The information captured by these telescopes is essentially organized by a software team into catalogs of images, which list things like all the galaxies, their positions, and the amount of light that comes from them. This information is the foundation for many observational research papers.

However, the work that Mandelbaum needs to do is critical to this first step of cataloging, and if there are mistakes, her conclusions may be wrong. So she has to serve as the Universe’s fact-checker. She meticulously checks correlations in the data, sometimes doing “null tests,” finding things that should equal zero if everything is done right. Her process to check all of the data can last up to a year.

For example, just like when someone walks in front of the camera as a picture is being taken, so too can things like dust in the atmosphere prevent a clear image. In a sense, Mandelbaum and her team are taking cosmic photobombs out of the picture, which is much more than just tinkering with code. To develop a solution, it isn't like wait-an-hour-on-hold IT call—it can take years.

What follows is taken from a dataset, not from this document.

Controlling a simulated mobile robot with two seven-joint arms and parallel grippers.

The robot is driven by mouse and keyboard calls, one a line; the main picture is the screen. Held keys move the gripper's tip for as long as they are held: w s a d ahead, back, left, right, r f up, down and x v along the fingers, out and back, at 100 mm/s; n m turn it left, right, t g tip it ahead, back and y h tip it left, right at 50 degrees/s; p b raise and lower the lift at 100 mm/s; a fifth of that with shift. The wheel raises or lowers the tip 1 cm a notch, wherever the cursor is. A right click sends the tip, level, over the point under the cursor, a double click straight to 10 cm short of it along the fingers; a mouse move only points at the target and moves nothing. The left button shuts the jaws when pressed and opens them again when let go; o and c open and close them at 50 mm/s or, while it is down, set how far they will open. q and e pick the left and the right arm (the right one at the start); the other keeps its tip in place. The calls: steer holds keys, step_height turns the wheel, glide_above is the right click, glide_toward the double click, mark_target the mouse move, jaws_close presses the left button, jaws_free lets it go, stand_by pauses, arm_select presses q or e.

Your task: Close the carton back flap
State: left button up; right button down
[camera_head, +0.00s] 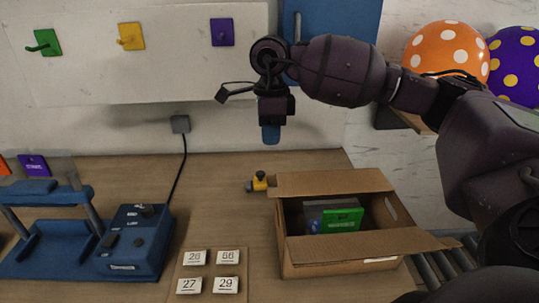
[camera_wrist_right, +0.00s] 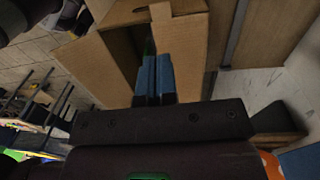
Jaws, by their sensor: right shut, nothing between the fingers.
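The open brown carton (camera_head: 300,262) stands on the right part of the table. Its back flap (camera_head: 330,183) is up along the far edge, and the front flap (camera_head: 365,246) spreads along the near side. A green and grey box (camera_head: 338,219) lies inside. My right gripper (camera_head: 270,134) is shut and empty, pointing down, above and behind the carton's back left corner, apart from the flap. The right wrist view shows its blue fingers (camera_wrist_right: 154,80) together, with the carton (camera_wrist_right: 117,38) beyond them. My left gripper is out of view.
A yellow and black object (camera_head: 260,182) sits beside the carton's back left corner. Numbered cards (camera_head: 227,257) lie to its left, and a blue device (camera_head: 137,243) stands farther left. Rollers (camera_head: 440,262) lie right of the carton. Spotted balloons (camera_head: 447,48) are at upper right.

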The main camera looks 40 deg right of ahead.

All of this means that scientists are having to hedge their bets to draw conclusions from the data—there are a lot of partially written papers while everyone waits. Mandelbaum’s thesis took three years because the original SDSS data analysis took a long time to come together properly, and she had to work with raw telescope data to produce some of the results. But her patience and meticulous approach are getting her noticed—her mentor, James Gunn, a professor at Princeton who helped develop the SDSS telescope, praises her technique.

“It’s easy to take the data and misinterpret it.” he says. “I think she is one of the best people in the world at this business. Maybe the very best.”

Universal Story

So going back to that age-old question, How did we get here?, it’s clear we’re edging closer to some answers, thanks to the research of three scientists from Carnegie Mellon—Shirley Ho, Tiziana Di Matteo, and Rachel Mandelbaum—who are helping other scientists explain what has been unexplainable. As the three accomplished women distill their data and theories to create a picture of the Universe, they are telling the Universe’s life story.